Um dos motivos iconográficos mais populares da arte pública dedicada à arte cinematográfica no séc. XXI, são as bobinas fílmicas e a película cinematográfica, elementos simbólicos de uma arte que congrega a luz e o movimento. Na verdade, estes objetos combinam um conjunto de significados possíveis, que podem abranger desde o conceito de imagem-movimento criado por Deleuze, até ao conceito de montagem cinematográfica. As bobinas não podem ser entendidas como meros suportes da película, são muito mais do que isso, como refere Hugo Olim “aquilo que vemos projetado na tela é apenas uma parte de um todo contido na película” existem informações que nunca são reveladas7. Pois existe um grande número de informações (anotações, som, entre outras) que permanecem escondidas.

Para homenagear a obra de James Whale (1889-1957), nascido em Dudley (Inglaterra), conhecido realizador de filmes de terror como “Frankstein” (1931), “O Homem Invisível” (1933) e “A Noiva de Frankstein” (1935), foi erguida uma escultura em 2001 da autoria do escultor inglês Charles Haddcock. Instalada num parque dessa cidade, a escultura em ferro, assente sobre um pedestal em cimento que reproduz um conjunto de bobinas empilhadas, apresenta uma pelicula cinematográfica de grandes dimensões com 23 fotogramas.

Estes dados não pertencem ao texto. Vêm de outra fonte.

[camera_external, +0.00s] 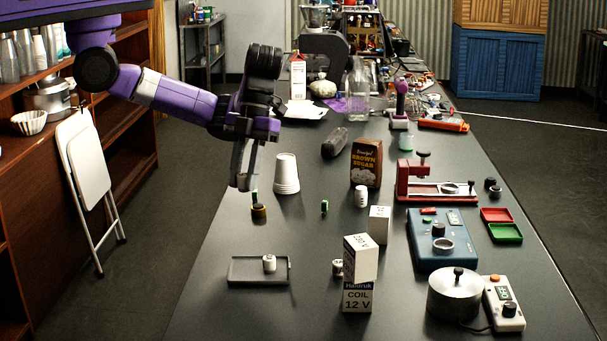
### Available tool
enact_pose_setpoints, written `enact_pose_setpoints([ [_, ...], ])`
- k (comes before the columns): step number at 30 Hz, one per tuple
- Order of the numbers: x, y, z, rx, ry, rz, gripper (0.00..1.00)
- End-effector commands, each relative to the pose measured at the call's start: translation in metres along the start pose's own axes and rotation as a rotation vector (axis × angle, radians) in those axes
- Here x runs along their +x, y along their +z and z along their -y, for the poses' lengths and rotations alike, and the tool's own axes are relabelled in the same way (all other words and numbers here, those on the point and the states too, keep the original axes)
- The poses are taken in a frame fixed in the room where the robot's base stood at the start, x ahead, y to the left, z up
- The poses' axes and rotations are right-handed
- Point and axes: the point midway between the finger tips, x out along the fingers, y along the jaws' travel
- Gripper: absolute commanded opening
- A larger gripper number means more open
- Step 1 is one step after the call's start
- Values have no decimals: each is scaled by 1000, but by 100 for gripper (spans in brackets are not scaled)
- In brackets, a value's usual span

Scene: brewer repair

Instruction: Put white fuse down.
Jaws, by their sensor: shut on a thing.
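My gripper (243,186) points down above the left part of the dark table, left of the stacked white cups. It is shut on a small thing, taken as the white fuse, which the fingers largely hide. Just below and right of the fingertips stands a small brown ring-like piece (259,212) with a green part above it. A dark shallow tray (243,281) lies nearer the camera, with a small white cylinder (269,263) in it.
White cups (286,174), a brown sugar bag (367,162) and a small green piece (324,207) stand right of my gripper. Nearer are white boxes (360,258). A blue device (441,240), red press (437,183) and metal pot (454,296) fill the right.

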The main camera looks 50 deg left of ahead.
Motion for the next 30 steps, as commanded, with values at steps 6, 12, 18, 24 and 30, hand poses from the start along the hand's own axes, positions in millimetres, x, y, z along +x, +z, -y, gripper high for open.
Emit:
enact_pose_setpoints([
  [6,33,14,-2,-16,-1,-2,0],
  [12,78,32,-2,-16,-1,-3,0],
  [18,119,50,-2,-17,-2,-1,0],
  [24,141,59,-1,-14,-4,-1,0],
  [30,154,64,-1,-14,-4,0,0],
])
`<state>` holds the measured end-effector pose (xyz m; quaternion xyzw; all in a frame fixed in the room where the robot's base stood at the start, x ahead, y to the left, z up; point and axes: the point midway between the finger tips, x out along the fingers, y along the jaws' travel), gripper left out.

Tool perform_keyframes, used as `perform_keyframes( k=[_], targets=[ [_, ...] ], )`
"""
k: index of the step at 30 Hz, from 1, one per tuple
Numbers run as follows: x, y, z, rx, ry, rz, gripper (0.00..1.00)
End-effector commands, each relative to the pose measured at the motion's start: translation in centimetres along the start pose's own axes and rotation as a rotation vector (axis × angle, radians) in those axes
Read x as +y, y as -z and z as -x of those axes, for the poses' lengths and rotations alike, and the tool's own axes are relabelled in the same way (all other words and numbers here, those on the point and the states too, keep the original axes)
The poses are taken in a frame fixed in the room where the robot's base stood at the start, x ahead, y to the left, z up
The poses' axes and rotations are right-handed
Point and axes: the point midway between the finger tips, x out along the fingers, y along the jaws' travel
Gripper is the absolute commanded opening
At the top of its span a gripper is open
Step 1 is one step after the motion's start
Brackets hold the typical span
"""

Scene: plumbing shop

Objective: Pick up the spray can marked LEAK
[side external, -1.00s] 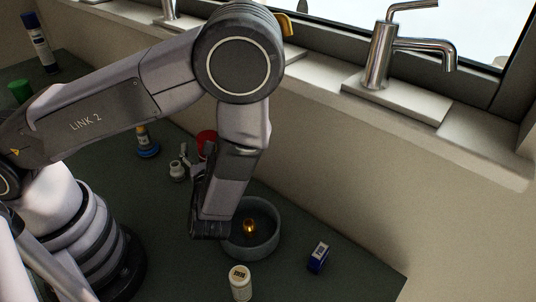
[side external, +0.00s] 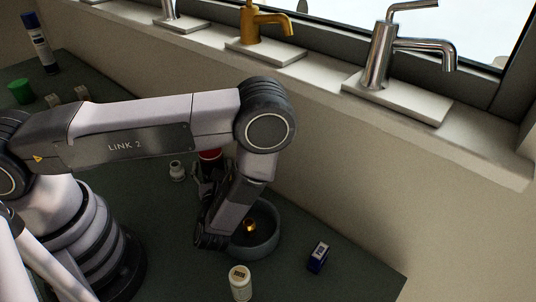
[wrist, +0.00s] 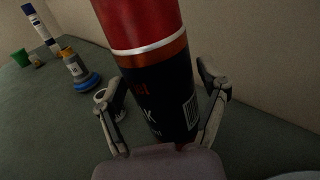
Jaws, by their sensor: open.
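The spray can (wrist: 160,75) is red on top with a white band and a dark lower body. Part of its lettering shows, ending in a K, with a barcode to the right. It stands close in front of the wrist camera, between the two fingers of my gripper (wrist: 156,90), which are apart on either side of it. In the side view only the can's red top (side external: 209,154) shows clearly; my arm hides most of the rest. My gripper (side external: 208,178) is low at the can there. Finger contact cannot be told.
A grey bowl (side external: 272,238) with a brass piece stands beside my wrist. A white jar (side external: 240,284) and blue box (side external: 318,257) are in front. A white fitting (side external: 177,171) is left of the can. The wall runs behind.

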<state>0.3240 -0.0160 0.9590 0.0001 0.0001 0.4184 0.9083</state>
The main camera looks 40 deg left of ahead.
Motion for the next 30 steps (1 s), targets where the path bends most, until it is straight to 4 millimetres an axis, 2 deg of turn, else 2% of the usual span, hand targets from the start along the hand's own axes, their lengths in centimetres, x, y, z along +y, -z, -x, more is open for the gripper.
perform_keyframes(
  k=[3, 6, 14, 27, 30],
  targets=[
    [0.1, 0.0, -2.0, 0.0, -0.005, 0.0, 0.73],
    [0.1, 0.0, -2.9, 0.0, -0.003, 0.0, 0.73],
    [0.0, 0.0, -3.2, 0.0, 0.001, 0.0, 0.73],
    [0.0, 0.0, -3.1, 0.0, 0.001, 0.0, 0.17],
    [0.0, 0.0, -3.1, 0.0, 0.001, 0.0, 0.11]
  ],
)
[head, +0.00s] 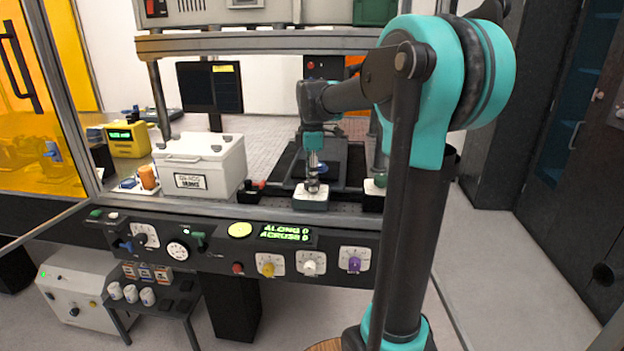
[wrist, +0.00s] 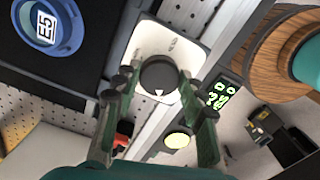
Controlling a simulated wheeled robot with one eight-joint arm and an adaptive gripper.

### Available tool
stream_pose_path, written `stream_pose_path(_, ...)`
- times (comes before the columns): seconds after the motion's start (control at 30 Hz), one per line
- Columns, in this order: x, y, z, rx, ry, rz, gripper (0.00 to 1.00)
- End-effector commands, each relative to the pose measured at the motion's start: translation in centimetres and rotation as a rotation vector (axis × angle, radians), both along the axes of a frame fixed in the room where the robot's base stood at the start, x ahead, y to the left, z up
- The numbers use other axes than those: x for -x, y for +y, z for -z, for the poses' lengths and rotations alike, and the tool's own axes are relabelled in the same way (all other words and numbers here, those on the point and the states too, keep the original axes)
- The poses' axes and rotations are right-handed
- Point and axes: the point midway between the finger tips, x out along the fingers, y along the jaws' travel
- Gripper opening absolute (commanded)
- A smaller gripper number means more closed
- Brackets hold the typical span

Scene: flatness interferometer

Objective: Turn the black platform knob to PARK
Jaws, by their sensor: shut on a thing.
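The black knob (wrist: 160,72) sits on a white plate (wrist: 146,40) in the wrist view. Its white pointer mark faces the bottom of that picture. Small markings on the plate are too small to read. My gripper (wrist: 157,82) has one finger on each side of the knob and is shut on it. In the head view my gripper (head: 313,184) points down onto a small white-topped box (head: 311,202) behind the front control panel, and it largely hides the knob there.
The front panel (head: 210,258) carries a green display (head: 286,233), a round yellow-green light (head: 240,230) and yellow, white and purple knobs. A white lidded case (head: 215,165) stands left of my gripper. A dark platform with a blue round piece (wrist: 48,28) lies close by.

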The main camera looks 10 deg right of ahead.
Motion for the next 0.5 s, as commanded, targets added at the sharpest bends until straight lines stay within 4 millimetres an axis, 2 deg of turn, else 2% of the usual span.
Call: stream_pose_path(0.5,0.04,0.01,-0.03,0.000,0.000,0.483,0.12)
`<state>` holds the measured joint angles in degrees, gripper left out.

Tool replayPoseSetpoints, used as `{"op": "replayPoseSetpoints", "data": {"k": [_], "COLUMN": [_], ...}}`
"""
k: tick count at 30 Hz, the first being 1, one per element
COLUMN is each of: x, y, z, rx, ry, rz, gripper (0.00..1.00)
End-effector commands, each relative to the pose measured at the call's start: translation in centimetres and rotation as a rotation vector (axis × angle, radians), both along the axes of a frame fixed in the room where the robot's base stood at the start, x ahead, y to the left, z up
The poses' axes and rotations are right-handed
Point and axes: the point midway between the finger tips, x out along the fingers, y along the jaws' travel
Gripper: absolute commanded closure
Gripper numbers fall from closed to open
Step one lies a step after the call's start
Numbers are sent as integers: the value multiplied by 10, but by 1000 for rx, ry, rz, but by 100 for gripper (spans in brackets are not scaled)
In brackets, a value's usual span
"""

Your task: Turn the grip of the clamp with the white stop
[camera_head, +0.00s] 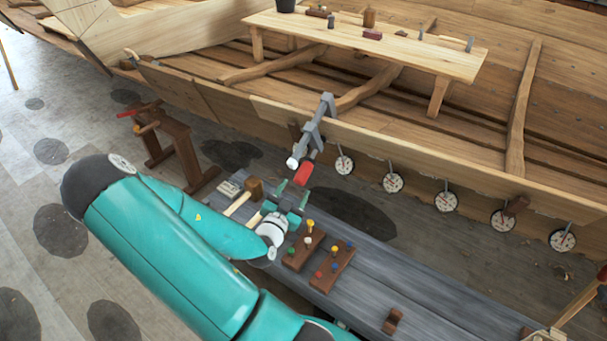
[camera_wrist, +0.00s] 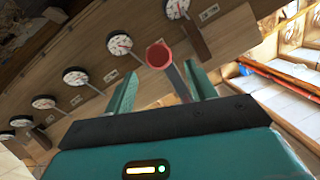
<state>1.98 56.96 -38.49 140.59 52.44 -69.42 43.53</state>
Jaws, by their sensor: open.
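A grey bar clamp (camera_head: 318,122) is fixed on the hull's upper plank edge. It has a white stop (camera_head: 292,162) at its lower end and a red grip (camera_head: 304,174) beside it. My gripper (camera_head: 293,192) is open and empty, just below the red grip, above the bench. In the wrist view the red grip (camera_wrist: 158,55) shows end-on as a round red ring, ahead of and between my two fingers (camera_wrist: 160,74). A grey bar of the clamp (camera_wrist: 177,82) runs behind it. I see no contact between fingers and grip.
Several round dials (camera_head: 446,202) hang along the hull plank (camera_head: 420,165). Below is a grey bench (camera_head: 375,290) with peg blocks (camera_head: 331,268) and a mallet (camera_head: 254,187). A wooden trestle (camera_head: 178,150) with red and orange handles stands left.

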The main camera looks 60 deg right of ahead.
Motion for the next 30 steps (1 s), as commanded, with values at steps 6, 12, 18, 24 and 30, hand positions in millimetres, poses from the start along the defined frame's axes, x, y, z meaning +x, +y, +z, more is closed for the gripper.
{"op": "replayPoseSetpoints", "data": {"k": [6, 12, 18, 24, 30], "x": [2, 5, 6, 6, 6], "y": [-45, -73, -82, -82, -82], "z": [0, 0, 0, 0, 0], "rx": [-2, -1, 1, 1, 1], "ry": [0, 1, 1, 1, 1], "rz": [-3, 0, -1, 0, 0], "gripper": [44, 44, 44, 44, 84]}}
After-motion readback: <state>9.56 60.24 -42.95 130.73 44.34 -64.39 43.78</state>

Na superfície de cada fotograma, foram gravadas as imagens dos filmes mais emblemáticos do realizador, divulgando a sua cinematografia junto do público8.

Figura 4 - “Tribute to James Whale”, 2009, Charles Haddcock, Dudley, Inglaterra. Foto de Tony Hisgett. Extraído de https://www.flickr.com/photos/hisgett/3896048775/

Uma composição escultórica muito similar, pode ser vista no “Monumento ao Cine”, de José Carralero instalado em 2003, em Léon. A escultura em aço cortene, com cerca de 10 metros de comprimento, também reproduz uma película cinematográfica, na qual é possível observar um conjunto de 12 fotogramas, selecionados pelo artista, que marcaram a história do cinema no séc. XX9. A forma escultórica que ascende a 8,5 metros de altura, é apoiada diretamente na rotunda principal de Fonterraba, ocupando um lugar de destaque na malha urbana desta cidade espanhola. A obra representa uma película cinematográfica, intercalada por fotogramas opacos e transparentes, nos quais se observam imagens de filmes que marcaram a história do cinema. Este elemento dinâmico, apela ao interesse e espírito de descoberta do observador que poderá tentar desvendar os títulos dos filmes selecionados pelo artista10.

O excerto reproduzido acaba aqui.